──────── TASK INPUT ────────

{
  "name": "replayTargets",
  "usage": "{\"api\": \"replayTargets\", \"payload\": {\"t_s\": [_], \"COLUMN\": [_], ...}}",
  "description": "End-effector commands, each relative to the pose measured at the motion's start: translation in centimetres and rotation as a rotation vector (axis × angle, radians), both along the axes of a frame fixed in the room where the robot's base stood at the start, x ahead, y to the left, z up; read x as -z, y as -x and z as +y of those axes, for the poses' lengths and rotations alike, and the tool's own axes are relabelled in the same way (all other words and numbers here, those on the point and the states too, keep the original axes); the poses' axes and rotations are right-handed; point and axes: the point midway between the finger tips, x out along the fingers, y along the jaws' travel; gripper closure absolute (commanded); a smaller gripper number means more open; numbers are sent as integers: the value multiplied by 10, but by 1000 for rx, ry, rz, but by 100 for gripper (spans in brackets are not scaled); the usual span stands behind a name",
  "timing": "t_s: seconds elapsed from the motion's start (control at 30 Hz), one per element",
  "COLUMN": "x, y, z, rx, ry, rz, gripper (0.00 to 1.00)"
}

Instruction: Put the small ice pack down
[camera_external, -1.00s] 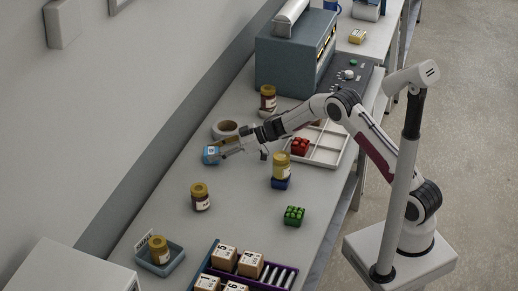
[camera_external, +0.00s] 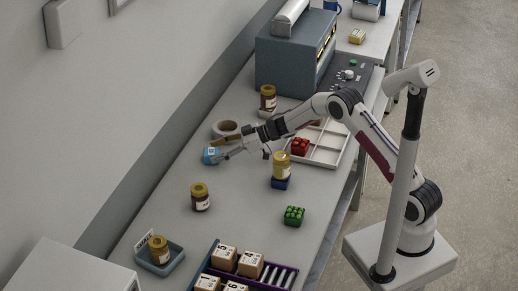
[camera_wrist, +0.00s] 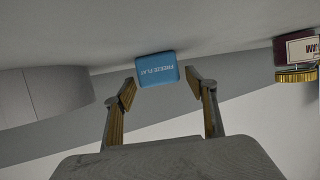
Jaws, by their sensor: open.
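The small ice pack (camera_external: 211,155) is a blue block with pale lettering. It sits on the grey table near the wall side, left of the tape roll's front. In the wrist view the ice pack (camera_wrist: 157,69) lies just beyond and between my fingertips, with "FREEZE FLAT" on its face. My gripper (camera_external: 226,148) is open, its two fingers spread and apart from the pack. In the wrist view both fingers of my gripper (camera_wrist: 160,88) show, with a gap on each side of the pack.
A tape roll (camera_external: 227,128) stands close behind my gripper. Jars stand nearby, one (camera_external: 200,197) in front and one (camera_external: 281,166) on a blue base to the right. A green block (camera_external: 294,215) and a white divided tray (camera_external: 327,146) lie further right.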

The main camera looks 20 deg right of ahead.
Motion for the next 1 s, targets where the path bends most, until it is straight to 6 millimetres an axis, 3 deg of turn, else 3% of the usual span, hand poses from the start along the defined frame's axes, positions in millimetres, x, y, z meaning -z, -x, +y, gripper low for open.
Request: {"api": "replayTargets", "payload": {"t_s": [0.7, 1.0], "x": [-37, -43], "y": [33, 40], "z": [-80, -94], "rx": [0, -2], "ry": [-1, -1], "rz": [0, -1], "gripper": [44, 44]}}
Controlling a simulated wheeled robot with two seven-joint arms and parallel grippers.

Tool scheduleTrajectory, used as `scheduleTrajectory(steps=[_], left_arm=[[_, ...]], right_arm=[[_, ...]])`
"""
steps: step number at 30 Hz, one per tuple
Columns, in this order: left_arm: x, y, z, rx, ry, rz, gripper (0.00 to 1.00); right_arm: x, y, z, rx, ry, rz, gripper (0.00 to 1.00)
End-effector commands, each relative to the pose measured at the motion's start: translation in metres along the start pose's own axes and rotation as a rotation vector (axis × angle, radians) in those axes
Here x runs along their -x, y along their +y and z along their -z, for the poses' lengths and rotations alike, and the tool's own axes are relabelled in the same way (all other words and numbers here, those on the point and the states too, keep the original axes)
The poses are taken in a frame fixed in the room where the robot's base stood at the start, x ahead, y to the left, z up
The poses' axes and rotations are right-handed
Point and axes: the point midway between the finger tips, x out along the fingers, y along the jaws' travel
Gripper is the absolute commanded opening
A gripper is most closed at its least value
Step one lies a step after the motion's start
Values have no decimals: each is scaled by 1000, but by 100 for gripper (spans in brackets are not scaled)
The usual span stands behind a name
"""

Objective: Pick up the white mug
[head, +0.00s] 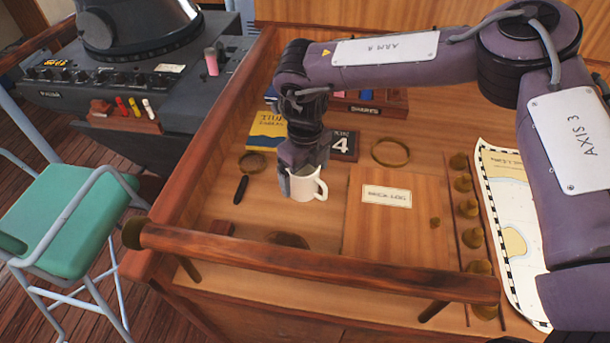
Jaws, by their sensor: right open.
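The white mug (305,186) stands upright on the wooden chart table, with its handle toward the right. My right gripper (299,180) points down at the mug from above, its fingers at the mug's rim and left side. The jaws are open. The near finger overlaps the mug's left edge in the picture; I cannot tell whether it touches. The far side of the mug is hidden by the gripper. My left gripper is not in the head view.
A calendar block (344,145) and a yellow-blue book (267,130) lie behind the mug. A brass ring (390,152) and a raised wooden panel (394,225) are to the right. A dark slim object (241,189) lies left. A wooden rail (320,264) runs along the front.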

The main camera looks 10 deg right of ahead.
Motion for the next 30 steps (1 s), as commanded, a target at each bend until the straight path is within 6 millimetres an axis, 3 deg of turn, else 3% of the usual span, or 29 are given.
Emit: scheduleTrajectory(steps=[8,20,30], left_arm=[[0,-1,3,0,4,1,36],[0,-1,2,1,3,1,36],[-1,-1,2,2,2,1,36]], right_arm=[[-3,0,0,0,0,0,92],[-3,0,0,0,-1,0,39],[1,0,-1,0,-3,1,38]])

────────

### WHAT THE TASK ASKS
From the line that contains "Controlling a simulated" through the line that contains "steps: step number at 30 Hz, one per tuple", reproduce every line exactly, both end lines included.

### CORRECT ANSWER
Controlling a simulated wheeled robot with two seven-joint arms and parallel grippers.

Tool scheduleTrajectory, used as `scheduleTrajectory(steps=[_], left_arm=[[_, ...]], right_arm=[[_, ...]])`
"""
steps: step number at 30 Hz, one per tuple

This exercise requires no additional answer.